Former Chesapeake head football coach Phil Davis (left) is congratulated by Steve Alley after he announced the Panthers’ football field has been named in Davis’ honor. (Tony Shotsky of Southern Ohio Sports Photos)
Former Chesapeake head football coach Phil Davis (left) is congratulated by Steve Alley after he announced the Panthers’ football field has been named in Davis’ honor. (Tony Shotsky of Southern Ohio Sports Photos)

Archived Story

Chesapeake names field to honor Davis

Published 10:55pm Saturday, October 26, 2013

Jim Walker

jim.walker@irontontribune.com

 

CHESAPEAKE — Fans who sit and watch football games in Panthers Stadium are watching the action on a field turf surface installed this season.

However, in the future they will also be watching the game on a field with a new name.

Chesapeake named the new playing surface Phil Davis Field in honor of their former head coach and his accomplishments.

Davis spent 34 years as a head coach including 22 seasons at Chesapeake. He took over a program that was 3-27 over a three-year period and 0-10 the year prior to his arrival.

During his tenure, Davis was 126-103 with eight of the program’s 11 Ohio Valley Conference championships and seven of the school’s eight playoff appearance.

Davis was 207-139 overall in his career and named to the Ohio High School Football Coaches Association Hall of Fame in 2011.

“It’s one of those things you don’t think about. I was a little bit overwhelmed, to tell the truth,” said coach Davis. “You think about all the kids who played for you and all the assistant coaches you have had, and they’re responsible for that, too. It felt a little strange.”
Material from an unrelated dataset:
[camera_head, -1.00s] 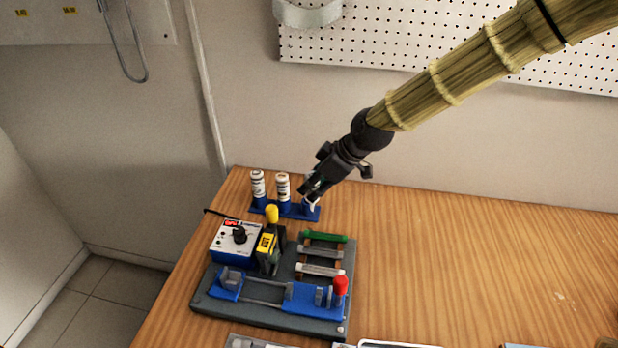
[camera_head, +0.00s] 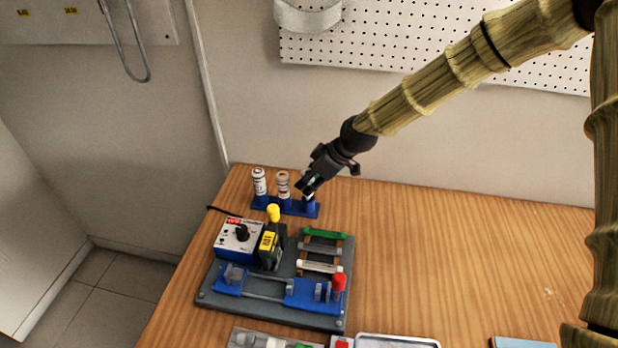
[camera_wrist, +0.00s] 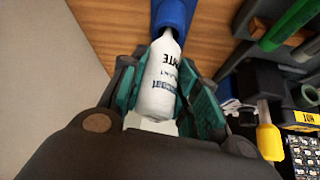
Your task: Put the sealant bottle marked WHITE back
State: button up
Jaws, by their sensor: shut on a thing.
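The white sealant bottle (camera_wrist: 160,82) lies between the green-padded fingers of my gripper (camera_wrist: 165,95) in the wrist view; its label shows letters ending in "ITE". Its narrow end meets a blue holder (camera_wrist: 174,14). In the head view my gripper (camera_head: 308,185) is shut at the right end of the blue rack (camera_head: 270,208), and mostly hides the bottle. Whether the bottle is fully seated cannot be told. Two other white bottles stand in the rack, one at the left (camera_head: 259,182) and one in the middle (camera_head: 283,186).
A dark fixture board (camera_head: 270,313) with a control box (camera_head: 238,238), a yellow-topped tool (camera_head: 273,213), a red knob (camera_head: 339,281) and a green bar (camera_head: 326,233) lies in front of the rack. The wall is close behind.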

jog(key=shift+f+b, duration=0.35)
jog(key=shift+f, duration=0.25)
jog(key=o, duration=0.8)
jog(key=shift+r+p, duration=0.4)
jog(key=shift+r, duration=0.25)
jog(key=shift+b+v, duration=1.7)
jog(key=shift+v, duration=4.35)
Former Chesapeake assistant coach Andy Clark followed Davis as the head coach in 2011 and guided the Panthers to their other playoff appearance. Clark also played for Davis from 1996-99 and he said Davis is definitely deserving of the honor.

“As a coach, he did a lot. He made people in Chesapeake care about football. Having played for him and coached under him, he’s a guy who knows a lot about football,” said Clark.

“He knew how to get the most out of his players whether they were a talented team or not. As good of a coach he was, he was an even better person. He knows how to treat people and he treated you fair. He still does.”

Prior to Friday’s game against Fairland, David addressed the crowd and offered encouragement to the team.

“Tough times don’t last. Tough people do,” said Davis.

Clark said Davis has always exhibited great wisdom in all situations, whether good or bad.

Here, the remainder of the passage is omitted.